At Step 1: Potential Effect on Balance Sheet
“financial losses incurred by parties or either of them in the course of a marriage…should be shared…except…where one of the parties has embarked upon a course of conduct designed to reduce or minimise the effective value or worth of matrimonial assets or where one of the parties has acted recklessly, negligently, or wantonly with matrimonial assets, the overall effect of which has reduced or minimised their value.”
However, the position has likely changed post Stanford. The recent decision of Owen affirms that funds are unlikely to be added back to the balance sheet. There are still some cases where the Court may adjust the parties’ existing property by notionally adding back sums which have been wasted.
For example, in the matter of Blackwell & Trantor, the wife was able to identify $17,000 of the husband’s expenditure on internet dating and dating generally and the Court allowed that $17,000 to be added back.
In the matter of Asher & Asher, the husband gave evidence that he had spent money post separation on “buying food, drinks, and women” and “prostitution, prostitution, prostitution”, having pointed out to the Court that these were very expensive services. These liabilities were deleted from the Balance Sheet.
However, these are the exception rather than the rule and specific evidence will need to be presented if seeking an add back and submissions made on how that might be just and equitable in the specific circumstances of the case.
Step 2: Potential Effect on Contributions
In the 1997 Full Court decision of Kennon & Kennon the court remarked that
‘where there is a course of violent conduct by one party towards the other during the marriage which is demonstrated to have had a significant adverse impact upon that party’s contributions to the marriage, or…to have made his or her contributions significantly more arduous than they ought to have been, that is a factor which a trial judge is entitled to take into account in assessing the parties’ respective contributions.”

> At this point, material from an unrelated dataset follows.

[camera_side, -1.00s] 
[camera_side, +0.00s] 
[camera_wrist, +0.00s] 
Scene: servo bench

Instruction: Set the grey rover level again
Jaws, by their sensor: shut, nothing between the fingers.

The important elements of this principle are that the party seeking an adjustment in their favour on the basis of contributions must prove to the Court both that:
there has been a course of violent conduct during the relationship and prior to separation; and
it has in fact had significant adverse impact on his or her contributions or made his or her contributions significantly more arduous.
The potentially negative contribution of the offender in these situations is not taken into account; only the adjustment made in favour of the victim on the basis of his or her contribution.

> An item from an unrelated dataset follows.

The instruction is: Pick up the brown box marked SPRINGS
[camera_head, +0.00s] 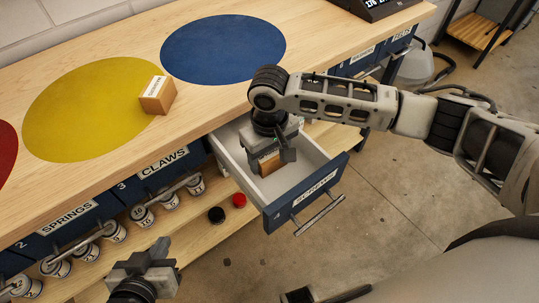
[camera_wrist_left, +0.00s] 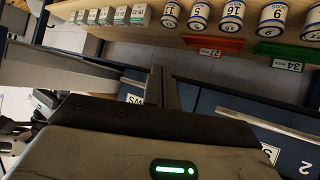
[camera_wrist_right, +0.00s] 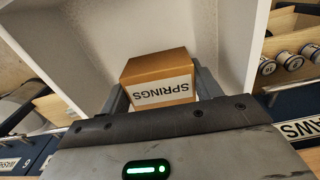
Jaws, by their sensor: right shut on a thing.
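The brown box marked SPRINGS (camera_wrist_right: 158,78) sits inside the open drawer, its white label facing the right wrist camera. Part of the box (camera_head: 269,162) also shows in the head view, under my right gripper (camera_head: 272,150). My right gripper (camera_wrist_right: 160,95) is shut on it, with one finger at each side. In the head view the arm hides much of the box. My left gripper (camera_head: 158,248) is shut and empty, low in front of the bench, far from the box.
The open drawer marked SCREWS (camera_head: 313,195) has raised walls around the box. Another brown box (camera_head: 158,95) stands at the edge of the yellow disc (camera_head: 75,115) on the bench top. A blue disc (camera_head: 222,48) lies beside it. Labelled cans (camera_head: 141,216) line the shelf below.

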Two of the judges in Kennon stated that the application of the principle was not limited to domestic violence. The Full Court in Spagnardi & Spagnardi confirmed that the principle included misconduct generally rather than only in relation to matters involving domestic violence.
However, this principle has not always been followed in subsequent cases. The trial judge in Palmer & Palmer considered that he was not bound by the principle and declined to follow it. The trial judge in Kozovska & Kozovski stated that:
“Clearly the adjustment that the Full Court contemplated in its decision in Kennon was not meant to be compensatory but more in the nature of perhaps symbolic recognition.”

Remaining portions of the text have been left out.